▶ [Given request] From the entries that follow, extract each line holding the string "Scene".

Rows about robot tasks
========

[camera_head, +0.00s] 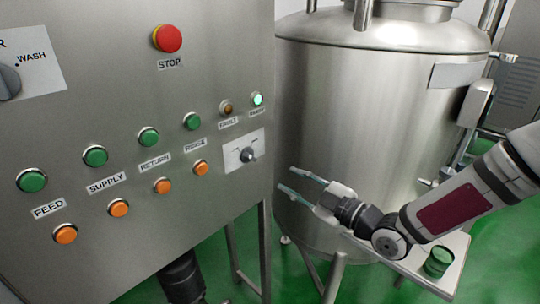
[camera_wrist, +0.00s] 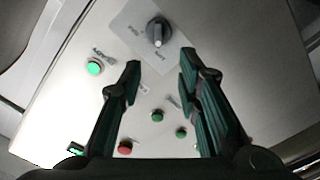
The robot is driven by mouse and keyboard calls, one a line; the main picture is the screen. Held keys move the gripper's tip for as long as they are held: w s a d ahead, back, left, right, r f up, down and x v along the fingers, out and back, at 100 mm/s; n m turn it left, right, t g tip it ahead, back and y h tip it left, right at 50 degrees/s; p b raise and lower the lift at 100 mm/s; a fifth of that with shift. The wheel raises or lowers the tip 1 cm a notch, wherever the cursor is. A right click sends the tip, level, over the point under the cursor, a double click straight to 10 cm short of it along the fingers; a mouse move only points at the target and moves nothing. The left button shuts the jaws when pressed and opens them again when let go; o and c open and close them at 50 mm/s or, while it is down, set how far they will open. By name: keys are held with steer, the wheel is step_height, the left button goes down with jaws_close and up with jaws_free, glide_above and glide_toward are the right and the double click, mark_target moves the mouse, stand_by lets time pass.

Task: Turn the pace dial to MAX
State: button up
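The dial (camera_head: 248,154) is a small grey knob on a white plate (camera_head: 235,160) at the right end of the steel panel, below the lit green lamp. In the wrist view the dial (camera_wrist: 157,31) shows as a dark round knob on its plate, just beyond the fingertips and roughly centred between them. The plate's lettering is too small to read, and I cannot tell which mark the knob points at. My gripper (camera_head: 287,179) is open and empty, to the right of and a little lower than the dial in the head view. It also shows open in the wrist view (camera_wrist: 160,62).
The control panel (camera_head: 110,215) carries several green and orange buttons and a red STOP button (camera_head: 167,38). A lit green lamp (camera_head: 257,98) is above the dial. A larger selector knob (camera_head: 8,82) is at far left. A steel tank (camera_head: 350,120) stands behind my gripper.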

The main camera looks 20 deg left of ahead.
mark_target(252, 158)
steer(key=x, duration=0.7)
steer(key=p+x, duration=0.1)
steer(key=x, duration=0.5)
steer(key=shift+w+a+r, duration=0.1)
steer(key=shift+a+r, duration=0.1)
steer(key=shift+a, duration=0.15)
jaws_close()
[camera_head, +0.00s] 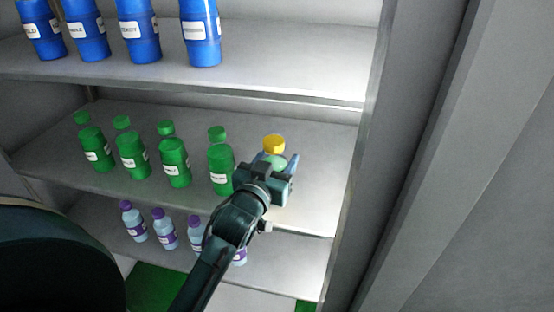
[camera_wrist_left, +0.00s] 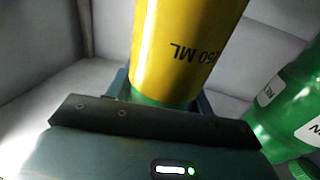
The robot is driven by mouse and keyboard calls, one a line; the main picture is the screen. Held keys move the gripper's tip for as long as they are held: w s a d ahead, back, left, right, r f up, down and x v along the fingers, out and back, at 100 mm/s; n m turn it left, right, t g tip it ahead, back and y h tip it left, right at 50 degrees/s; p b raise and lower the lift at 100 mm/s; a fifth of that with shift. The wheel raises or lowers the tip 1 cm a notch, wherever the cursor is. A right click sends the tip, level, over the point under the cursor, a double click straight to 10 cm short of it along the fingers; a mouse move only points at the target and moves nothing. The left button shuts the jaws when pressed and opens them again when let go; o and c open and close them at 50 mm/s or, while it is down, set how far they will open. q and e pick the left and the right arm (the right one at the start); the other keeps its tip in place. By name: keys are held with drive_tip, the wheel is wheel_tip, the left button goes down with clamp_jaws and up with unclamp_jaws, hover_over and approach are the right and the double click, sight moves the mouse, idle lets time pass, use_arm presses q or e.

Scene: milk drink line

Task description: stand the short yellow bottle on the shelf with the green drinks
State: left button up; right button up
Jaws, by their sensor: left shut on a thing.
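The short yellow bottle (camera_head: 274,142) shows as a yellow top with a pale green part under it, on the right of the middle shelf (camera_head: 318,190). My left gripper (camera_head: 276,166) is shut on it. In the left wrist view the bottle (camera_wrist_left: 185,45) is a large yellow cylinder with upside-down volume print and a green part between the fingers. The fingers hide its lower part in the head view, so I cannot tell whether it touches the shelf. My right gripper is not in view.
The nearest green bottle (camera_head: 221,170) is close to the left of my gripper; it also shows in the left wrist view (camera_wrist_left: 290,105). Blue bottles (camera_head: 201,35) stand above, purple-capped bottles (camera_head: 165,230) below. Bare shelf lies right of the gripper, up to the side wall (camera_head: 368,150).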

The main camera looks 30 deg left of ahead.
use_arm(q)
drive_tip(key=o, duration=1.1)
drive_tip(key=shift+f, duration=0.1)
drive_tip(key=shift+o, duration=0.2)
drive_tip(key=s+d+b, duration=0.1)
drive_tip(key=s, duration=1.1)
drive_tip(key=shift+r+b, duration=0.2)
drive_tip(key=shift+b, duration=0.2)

========

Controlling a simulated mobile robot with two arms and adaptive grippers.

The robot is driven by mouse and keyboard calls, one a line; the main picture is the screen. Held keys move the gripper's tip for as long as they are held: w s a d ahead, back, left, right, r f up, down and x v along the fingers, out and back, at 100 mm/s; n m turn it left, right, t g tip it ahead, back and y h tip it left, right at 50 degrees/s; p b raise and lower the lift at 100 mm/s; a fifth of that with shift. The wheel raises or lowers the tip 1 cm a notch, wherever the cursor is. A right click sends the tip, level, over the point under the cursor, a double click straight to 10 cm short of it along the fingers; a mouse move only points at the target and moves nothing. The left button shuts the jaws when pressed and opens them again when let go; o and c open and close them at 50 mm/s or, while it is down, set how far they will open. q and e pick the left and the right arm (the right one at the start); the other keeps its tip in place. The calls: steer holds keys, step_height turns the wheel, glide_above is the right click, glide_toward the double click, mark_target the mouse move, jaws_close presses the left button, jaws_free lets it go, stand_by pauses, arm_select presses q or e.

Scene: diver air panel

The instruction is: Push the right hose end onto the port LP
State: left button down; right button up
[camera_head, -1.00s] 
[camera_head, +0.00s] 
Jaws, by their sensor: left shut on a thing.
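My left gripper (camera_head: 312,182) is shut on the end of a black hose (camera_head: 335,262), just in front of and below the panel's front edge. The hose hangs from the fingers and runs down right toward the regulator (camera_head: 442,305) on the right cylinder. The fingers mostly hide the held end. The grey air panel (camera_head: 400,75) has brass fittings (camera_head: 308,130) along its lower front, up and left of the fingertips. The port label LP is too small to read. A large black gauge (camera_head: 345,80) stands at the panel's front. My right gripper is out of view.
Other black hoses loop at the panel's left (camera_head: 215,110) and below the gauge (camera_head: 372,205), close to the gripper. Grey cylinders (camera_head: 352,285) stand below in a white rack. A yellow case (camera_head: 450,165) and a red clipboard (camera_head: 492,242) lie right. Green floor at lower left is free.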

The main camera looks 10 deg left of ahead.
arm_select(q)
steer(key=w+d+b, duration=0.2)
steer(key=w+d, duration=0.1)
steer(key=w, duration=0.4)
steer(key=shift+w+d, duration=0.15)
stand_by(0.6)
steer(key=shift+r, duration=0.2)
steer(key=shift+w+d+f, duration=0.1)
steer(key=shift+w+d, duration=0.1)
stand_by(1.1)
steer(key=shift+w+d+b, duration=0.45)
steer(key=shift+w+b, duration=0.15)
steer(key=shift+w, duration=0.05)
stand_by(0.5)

========

▶ [Answer to the exercise]
Scene: milk drink line
Scene: diver air panel

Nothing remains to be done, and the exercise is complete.